STATED PROBLEM: For this exercise, return only the lines from the line containing "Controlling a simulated" through the line containing "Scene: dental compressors", both ends included, exactly as they are.

DATA SHOWN:
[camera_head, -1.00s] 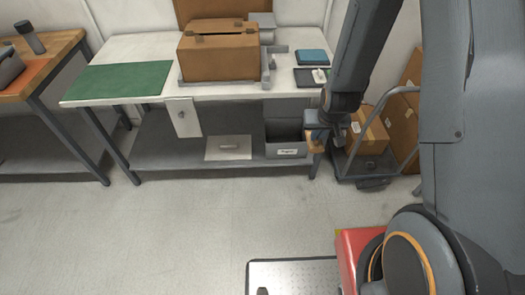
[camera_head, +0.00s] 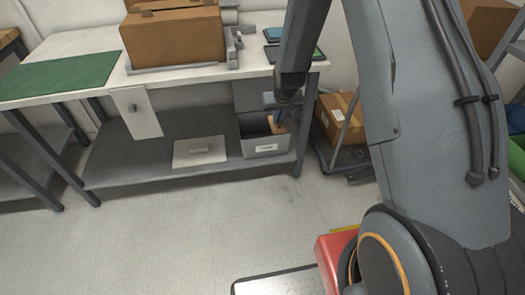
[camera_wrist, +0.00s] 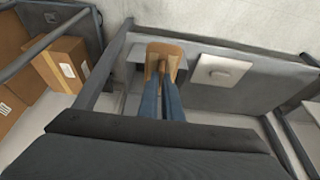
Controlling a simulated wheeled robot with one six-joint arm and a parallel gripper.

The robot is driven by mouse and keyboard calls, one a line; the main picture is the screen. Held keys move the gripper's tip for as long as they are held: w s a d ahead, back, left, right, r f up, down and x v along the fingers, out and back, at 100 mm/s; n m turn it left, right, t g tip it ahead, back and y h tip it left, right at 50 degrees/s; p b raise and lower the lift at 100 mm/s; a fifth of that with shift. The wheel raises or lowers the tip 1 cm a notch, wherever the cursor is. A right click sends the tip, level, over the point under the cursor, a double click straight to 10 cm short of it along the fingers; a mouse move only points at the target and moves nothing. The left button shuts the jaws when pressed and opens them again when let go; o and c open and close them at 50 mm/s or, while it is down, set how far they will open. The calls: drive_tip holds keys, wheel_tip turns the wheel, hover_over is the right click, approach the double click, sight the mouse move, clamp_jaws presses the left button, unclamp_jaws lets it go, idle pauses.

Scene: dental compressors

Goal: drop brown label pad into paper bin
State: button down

REPLY TO THE TASK:
Controlling a simulated wheeled robot with one six-joint arm and a parallel gripper.

The robot is driven by mouse and keyboard calls, one a line; the main picture is the screen. Held keys move the gripper's tip for as long as they are held: w s a d ahead, back, left, right, r f up, down and x v along the fingers, out and back, at 100 mm/s; n m turn it left, right, t g tip it ahead, back and y h tip it left, right at 50 degrees/s; p b raise and lower the lift at 100 mm/s; a fifth of that with shift. The wheel raises or lowers the tip 1 cm a notch, wherever the cursor is. A right click sends the tip, level, over the point under the cursor, a double click straight to 10 cm short of it along the fingers; a mouse move only points at the target and moves nothing. The left button shuts the jaws when pressed and opens them again when let go; o and c open and close them at 50 mm/s or, while it is down, set how far they will open. The calls: drive_tip holds keys, wheel_tip turns the wheel, hover_over is the right click, approach the double click, sight the mouse move, clamp_jaws presses the left button, unclamp_jaws lets it go, idle pauses.

Scene: dental compressors

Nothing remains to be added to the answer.